## The exercise:
Every line holding the string "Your" should be gathered.

[Start]

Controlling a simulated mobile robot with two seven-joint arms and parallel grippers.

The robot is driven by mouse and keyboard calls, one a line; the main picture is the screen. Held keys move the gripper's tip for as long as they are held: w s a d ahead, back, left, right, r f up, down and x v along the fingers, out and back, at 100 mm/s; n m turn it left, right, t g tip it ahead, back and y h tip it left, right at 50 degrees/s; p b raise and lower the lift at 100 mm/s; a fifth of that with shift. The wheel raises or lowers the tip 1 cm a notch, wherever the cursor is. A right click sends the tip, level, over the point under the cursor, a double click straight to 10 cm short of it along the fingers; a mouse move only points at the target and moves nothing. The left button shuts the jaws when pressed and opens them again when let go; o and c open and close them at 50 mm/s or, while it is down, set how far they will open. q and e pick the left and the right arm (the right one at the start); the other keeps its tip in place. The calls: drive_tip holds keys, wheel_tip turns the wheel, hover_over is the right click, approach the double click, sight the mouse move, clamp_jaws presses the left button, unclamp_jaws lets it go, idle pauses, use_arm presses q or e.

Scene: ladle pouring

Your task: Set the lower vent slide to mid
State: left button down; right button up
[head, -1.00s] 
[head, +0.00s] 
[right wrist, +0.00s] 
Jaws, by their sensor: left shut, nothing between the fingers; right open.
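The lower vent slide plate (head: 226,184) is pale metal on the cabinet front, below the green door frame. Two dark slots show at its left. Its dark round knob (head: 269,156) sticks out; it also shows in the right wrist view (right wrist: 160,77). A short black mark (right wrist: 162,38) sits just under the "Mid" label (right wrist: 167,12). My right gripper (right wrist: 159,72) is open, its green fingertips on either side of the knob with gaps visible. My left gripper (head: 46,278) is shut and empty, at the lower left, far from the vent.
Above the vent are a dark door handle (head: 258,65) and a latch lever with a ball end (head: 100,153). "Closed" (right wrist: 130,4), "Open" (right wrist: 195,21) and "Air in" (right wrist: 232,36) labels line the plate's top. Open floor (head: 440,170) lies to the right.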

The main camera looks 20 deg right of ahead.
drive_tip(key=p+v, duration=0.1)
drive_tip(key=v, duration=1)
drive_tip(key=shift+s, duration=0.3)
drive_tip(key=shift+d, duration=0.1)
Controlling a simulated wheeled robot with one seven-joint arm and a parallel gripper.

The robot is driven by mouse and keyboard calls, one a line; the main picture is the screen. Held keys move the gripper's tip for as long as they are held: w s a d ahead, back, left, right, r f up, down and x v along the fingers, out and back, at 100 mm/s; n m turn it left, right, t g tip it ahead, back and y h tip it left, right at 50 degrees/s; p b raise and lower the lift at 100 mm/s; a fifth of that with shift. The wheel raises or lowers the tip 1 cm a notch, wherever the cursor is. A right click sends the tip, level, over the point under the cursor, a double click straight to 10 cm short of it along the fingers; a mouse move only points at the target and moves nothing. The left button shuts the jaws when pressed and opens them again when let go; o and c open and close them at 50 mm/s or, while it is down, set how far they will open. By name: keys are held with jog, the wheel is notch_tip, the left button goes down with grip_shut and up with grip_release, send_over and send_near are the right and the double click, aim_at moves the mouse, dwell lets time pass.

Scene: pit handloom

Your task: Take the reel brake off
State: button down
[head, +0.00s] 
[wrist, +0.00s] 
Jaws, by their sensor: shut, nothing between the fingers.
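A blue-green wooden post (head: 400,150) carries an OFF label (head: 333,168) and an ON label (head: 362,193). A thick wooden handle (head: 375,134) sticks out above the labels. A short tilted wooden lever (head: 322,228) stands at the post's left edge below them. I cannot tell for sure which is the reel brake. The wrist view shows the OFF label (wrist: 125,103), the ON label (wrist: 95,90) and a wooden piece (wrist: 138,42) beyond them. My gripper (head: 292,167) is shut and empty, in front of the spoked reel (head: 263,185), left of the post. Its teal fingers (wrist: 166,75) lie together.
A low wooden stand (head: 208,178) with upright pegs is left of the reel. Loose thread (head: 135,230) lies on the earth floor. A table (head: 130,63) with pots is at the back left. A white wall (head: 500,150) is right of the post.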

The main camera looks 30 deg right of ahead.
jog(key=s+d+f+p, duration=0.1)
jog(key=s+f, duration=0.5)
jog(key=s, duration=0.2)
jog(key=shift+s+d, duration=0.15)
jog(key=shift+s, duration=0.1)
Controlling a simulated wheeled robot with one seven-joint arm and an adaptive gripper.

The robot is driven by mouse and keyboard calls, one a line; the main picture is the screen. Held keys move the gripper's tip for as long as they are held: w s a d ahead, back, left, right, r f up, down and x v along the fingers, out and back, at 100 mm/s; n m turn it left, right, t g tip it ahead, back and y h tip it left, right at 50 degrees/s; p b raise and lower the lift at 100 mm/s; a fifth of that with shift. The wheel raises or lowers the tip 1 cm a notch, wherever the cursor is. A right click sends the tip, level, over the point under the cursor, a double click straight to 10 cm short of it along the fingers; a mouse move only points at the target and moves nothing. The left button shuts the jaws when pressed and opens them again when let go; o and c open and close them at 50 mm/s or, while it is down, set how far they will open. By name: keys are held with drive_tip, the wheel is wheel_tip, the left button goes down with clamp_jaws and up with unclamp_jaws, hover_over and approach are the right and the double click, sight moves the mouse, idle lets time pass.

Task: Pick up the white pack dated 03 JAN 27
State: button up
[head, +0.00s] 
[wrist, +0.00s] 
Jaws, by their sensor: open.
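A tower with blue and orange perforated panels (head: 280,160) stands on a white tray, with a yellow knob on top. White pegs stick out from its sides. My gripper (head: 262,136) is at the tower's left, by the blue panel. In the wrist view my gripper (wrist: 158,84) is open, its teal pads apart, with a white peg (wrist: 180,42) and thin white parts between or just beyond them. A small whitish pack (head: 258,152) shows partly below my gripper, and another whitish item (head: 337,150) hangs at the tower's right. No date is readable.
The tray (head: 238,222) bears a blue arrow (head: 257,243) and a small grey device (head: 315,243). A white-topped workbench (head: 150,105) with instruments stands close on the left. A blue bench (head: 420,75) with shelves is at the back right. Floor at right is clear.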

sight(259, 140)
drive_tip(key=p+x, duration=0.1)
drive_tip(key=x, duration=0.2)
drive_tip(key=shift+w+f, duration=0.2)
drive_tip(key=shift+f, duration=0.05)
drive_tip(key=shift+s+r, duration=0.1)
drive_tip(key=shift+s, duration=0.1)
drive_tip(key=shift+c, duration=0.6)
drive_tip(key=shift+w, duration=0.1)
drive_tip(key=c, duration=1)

[End]
[Start]

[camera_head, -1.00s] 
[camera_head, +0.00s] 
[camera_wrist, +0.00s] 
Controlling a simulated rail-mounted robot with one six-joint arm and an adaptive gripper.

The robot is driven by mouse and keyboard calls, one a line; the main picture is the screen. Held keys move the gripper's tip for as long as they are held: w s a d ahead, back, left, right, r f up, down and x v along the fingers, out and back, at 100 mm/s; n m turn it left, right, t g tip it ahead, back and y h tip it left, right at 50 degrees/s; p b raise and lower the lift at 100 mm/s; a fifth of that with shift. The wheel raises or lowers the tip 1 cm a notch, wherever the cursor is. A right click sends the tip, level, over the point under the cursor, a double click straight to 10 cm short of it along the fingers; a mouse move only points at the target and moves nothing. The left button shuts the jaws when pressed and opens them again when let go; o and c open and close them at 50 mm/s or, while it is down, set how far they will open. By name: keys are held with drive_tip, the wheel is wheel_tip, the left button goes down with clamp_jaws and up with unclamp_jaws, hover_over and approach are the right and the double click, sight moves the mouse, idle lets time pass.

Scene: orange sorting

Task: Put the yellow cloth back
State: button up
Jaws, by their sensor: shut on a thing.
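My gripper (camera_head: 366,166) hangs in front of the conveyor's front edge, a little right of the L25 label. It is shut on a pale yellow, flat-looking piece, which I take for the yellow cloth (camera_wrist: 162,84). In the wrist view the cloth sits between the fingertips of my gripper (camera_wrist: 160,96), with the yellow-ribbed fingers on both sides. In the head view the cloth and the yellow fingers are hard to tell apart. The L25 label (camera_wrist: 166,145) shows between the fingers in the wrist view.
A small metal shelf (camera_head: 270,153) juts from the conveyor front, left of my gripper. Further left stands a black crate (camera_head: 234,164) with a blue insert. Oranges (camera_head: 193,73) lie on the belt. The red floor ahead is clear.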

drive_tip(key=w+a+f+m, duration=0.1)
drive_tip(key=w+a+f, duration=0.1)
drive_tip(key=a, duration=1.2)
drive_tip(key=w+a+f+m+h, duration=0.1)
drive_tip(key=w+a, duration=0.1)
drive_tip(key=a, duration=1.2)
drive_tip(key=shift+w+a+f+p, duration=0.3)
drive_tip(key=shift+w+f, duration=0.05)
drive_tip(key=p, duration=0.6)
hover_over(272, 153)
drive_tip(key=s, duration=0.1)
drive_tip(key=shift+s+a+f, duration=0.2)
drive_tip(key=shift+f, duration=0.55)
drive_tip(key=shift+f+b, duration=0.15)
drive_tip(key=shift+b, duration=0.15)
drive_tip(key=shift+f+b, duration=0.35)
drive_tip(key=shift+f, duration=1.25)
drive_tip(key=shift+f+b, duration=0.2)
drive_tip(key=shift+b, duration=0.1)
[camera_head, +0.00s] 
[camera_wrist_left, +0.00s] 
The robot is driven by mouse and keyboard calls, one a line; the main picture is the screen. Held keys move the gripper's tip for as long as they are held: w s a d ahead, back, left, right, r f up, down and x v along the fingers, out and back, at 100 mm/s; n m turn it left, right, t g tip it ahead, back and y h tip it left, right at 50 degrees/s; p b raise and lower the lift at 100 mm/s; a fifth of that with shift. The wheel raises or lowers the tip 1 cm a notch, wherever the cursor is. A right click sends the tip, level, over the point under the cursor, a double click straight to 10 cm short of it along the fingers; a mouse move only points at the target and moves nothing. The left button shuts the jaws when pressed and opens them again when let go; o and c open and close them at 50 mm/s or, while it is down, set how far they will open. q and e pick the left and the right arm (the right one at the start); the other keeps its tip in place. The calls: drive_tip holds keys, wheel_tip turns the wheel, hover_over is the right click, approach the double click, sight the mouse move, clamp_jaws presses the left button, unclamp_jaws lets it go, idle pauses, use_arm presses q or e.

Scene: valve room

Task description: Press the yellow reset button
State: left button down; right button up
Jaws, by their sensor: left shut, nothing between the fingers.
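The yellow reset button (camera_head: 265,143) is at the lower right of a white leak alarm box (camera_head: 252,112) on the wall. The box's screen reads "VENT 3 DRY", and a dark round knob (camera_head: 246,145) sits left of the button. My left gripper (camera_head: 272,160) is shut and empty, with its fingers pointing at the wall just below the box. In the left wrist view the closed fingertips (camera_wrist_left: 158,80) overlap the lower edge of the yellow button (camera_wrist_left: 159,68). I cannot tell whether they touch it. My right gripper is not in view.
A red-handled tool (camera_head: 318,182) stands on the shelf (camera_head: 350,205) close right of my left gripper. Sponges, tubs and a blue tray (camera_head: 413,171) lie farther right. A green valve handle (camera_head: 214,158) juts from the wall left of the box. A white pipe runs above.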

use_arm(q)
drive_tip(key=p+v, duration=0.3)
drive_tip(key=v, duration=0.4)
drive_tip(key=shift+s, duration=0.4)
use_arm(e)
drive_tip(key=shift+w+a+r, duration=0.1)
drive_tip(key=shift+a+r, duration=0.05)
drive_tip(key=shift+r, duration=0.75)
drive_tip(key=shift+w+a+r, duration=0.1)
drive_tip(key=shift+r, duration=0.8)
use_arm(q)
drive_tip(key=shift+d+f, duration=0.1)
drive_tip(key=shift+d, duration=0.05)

[End]

## Task answer:
Your task: Set the lower vent slide to mid
Your task: Take the reel brake off

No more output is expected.